Supplied material —

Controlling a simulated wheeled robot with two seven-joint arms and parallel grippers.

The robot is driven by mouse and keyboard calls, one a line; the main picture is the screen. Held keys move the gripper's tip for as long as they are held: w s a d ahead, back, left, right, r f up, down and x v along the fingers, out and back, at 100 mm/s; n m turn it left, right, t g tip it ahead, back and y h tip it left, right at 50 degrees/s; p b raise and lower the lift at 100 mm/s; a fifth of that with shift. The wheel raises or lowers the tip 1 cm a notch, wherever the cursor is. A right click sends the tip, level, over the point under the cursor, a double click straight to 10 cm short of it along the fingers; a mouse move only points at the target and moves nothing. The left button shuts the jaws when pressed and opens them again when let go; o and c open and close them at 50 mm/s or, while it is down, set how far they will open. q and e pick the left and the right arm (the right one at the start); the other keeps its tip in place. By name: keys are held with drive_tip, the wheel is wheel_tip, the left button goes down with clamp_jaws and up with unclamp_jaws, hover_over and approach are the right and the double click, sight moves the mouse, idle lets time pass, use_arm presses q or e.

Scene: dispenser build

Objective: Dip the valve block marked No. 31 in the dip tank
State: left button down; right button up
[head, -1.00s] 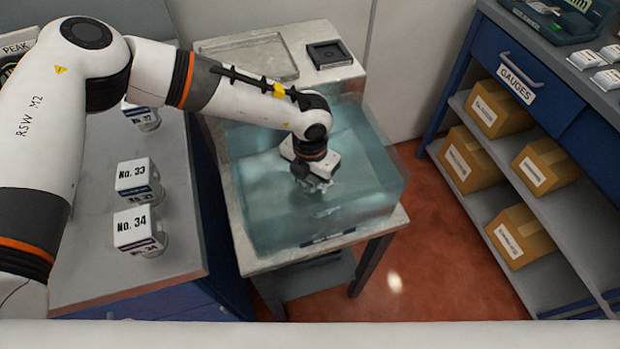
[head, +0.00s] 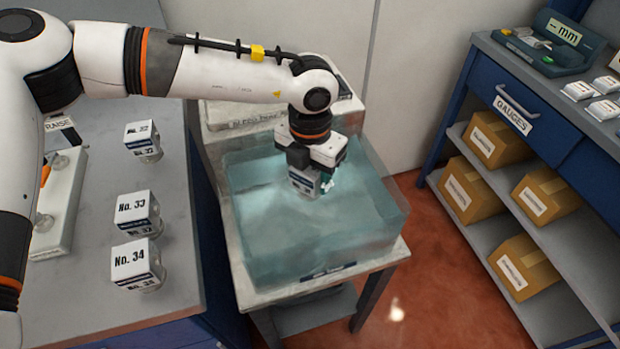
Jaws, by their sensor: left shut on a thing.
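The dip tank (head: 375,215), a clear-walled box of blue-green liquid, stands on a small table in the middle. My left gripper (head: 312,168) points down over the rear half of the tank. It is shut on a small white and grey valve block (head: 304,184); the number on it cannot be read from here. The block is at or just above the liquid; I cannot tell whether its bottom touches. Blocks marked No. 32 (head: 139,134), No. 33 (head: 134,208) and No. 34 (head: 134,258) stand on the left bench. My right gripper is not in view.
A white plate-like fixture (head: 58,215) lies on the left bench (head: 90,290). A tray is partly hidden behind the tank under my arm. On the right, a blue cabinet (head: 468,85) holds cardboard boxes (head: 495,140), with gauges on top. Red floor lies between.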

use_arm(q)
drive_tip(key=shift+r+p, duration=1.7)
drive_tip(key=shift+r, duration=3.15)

Short problem — Except for the pictures, reproduce every line exactly.

Finished task —
Controlling a simulated wheeled robot with two seven-joint arms and parallel grippers.

The robot is driven by mouse and keyboard calls, one a line; the main picture is the screen. Held keys move the gripper's tip for as long as they are held: w s a d ahead, back, left, right, r f up, down and x v along the fingers, out and back, at 100 mm/s; n m turn it left, right, t g tip it ahead, back and y h tip it left, right at 50 degrees/s; p b raise and lower the lift at 100 mm/s; a fifth of that with shift. The wheel raises or lowers the tip 1 cm a notch, wherever the cursor is. A right click sends the tip, level, over the point under the cursor, a double click straight to 10 cm short of it along the fingers; a mouse move only points at the target and moves nothing. The left button shuts the jaws when pressed and opens them again when let go; o and c open and close them at 50 mm/s or, while it is down, set how far they will open. q and e pick the left and the right arm (the right one at the start); the other keeps its tip in place. By name: keys are held with drive_tip, the wheel is wheel_tip, the left button goes down with clamp_jaws and up with unclamp_jaws, hover_over and approach are the right and the double click, sight moves the mouse, idle lets time pass, use_arm presses q or e.

Scene: dispenser build

Objective: Dip the valve block marked No. 31 in the dip tank
State: left button down; right button up
[head, -1.00s] 
[head, +0.00s] 
Jaws, by their sensor: left shut on a thing.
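The dip tank (head: 375,215), a clear-walled box of blue-green liquid, stands on a small table in the middle. My left gripper (head: 312,168) points down over the rear half of the tank. It is shut on a small white and grey valve block (head: 304,184); the number on it cannot be read from here. The block is at or just above the liquid; I cannot tell whether its bottom touches. Blocks marked No. 32 (head: 139,134), No. 33 (head: 134,208) and No. 34 (head: 134,258) stand on the left bench. My right gripper is not in view.
A white plate-like fixture (head: 58,215) lies on the left bench (head: 90,290). A tray is partly hidden behind the tank under my arm. On the right, a blue cabinet (head: 468,85) holds cardboard boxes (head: 495,140), with gauges on top. Red floor lies between.

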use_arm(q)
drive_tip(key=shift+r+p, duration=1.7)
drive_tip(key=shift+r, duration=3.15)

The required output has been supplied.